昨日・今日・明日
壱カ月|昨日|明日
2006年06月07日(水) |
too drink to live |
一週間前くらいに、たぶん日曜日だったと思うけど、パソコンが起動しなくなった。画面がいつまでも真っ白で、ポンポンと叩いてみたけどウンともスンとも言わなくて、でもそのことについて真っ正面から取り組むのがイヤで、とりあえず放っておいた。 翌日かその次の日に、もう一度試してみたが、やっぱり同じ状態だった。日をおけばそのうちどこかで何かが変わって、自然治癒されるかと思ったが、ダメみたいだった。考え方がデジタルじゃない。 壊れたのかもしれない。 壊れればいい、と願っていたから、罰が当たったのかもしれない。扉は閉ざされた。 今日、ついさっき、どんなもんかしら、とやってみたら、ヨロヨロと動き出した。病み上がりの日記。動作がいちいち鈍くて小康状態という感じだが、こうして文字が打ててるんだからまあいいや。 根本的な解決になっていないが、それはわたしの(わたしたちの?)人生と同じだ。
最近のこと。 ボタニカル・ライフ。知人に、ヒマワリの苗をもらった。ベランダで育てるといいらしい。花を育てたことなどないので、どうしていいかわからないまま、近くのホームセンターへ出かけ、プランターと土を買ってきて植え替え、毎朝水をやっている。みるみるうちに背が高くなってきて、緑の葉が伸びてきた。でもまだ蕾はつけない。 ヒマワリが咲いたら、嬉しい、とか、感じるだろうか。わあ可愛い!、とか、思えるだろうか。枯れたらがっかりするんだろうか。花を育てる歓びって、何だろう。
本とその周辺について。 こないだ、本屋で、スタニスワフ・レム『捜査』(ハヤカワ文庫)を見つけて、買った。これ、前からありましたか?復刊したのかな。 武満徹『Vision in Time』も買った。タルコフスキーにふれているページがあったので。1ページだけだけど。 古本ではレールモントフ『ムツイリ・悪魔』(岩波文庫)を買って読んだ。レールモントフにはパステルナークほどはまらなかった。感傷的でないからかもしれない。 今は、熊野純彦『西洋哲学史』(岩波新書)とダイベック『僕はマゼランと旅した』を読んでいる。

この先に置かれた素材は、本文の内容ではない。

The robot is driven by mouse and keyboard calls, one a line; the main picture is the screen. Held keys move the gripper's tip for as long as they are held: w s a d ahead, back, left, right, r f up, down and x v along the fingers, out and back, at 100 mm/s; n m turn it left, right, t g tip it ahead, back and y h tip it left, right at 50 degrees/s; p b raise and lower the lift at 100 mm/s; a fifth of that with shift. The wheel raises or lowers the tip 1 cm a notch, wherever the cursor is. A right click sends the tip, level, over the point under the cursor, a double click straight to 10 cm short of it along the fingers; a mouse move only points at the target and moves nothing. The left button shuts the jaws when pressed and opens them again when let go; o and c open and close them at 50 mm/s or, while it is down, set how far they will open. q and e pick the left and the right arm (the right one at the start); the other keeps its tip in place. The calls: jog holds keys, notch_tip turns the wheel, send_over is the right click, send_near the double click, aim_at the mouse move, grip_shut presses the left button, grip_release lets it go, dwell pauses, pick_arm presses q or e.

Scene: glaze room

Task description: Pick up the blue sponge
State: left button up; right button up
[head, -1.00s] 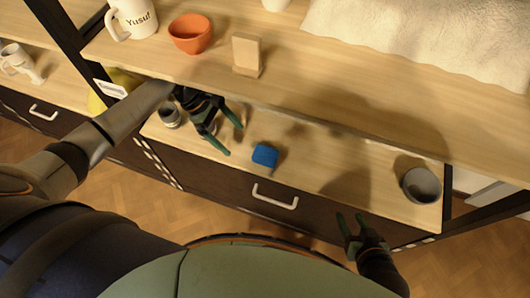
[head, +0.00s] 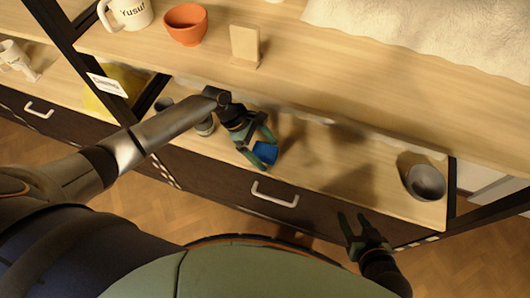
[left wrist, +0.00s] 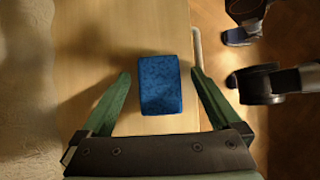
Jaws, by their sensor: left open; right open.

映画。 ソクーロフの『マザー、サン』と『ファザー、サン』を、シネ・ヌーヴォで観た。 『マザー、サン』は母、死、静、自然、『ファザー、サン』は父、生、動、街、がイメージされて全く対称的なんだけれど、わたしは前者のほうが、圧倒的に好きだと思った。ベージュの画面に母も息子も溶けていくみたいな撮り方が、暗くて終末的なのに、救いがあった。遅かれ早かれ、どんなこともいずれ終わるのだ。全て土に還るのだ。だからジタバタすることは何もない。母と息子が夢の話をするのも好きだった。あと、相手の痛みを自分のことのように感じるところも。愛ってそういうもの? 『ファザー、サン』は、活き活きしすぎてて、さらにちょっと饒舌すぎるかな、と。
米原万里さんが亡くなったは、ショックだった。 あの日は、気ばかり使ったわりにはたいして面白くない飲み会があって、終わってからも飲み足らず、家で残り少ない焼酎を、一滴も飲みもらすまいとボトルを逆さにしてグラスに注いでいるときに、訃報をTに教えてもらったのだった。がっくりした。がっくりしたまま、飲んだせいか、翌日はひどい二日酔いだった。
とにかく今日は、曲がりなりにもコイツが動いたので、そして次にいつ正常に働くかわからないので、今できることはできる限りちゃんとやっておこうと思う。 扉はノックしないと開かないって、わかってるんだけど、応答がないのが怖くて、叩けないのだ。意気地なしでイヤんなる。愛は何かを奪いさるのか?例えば、勇気とか。 何でもいいけど、自然の力になど頼らずに、パソコンをちゃんと修理しよう。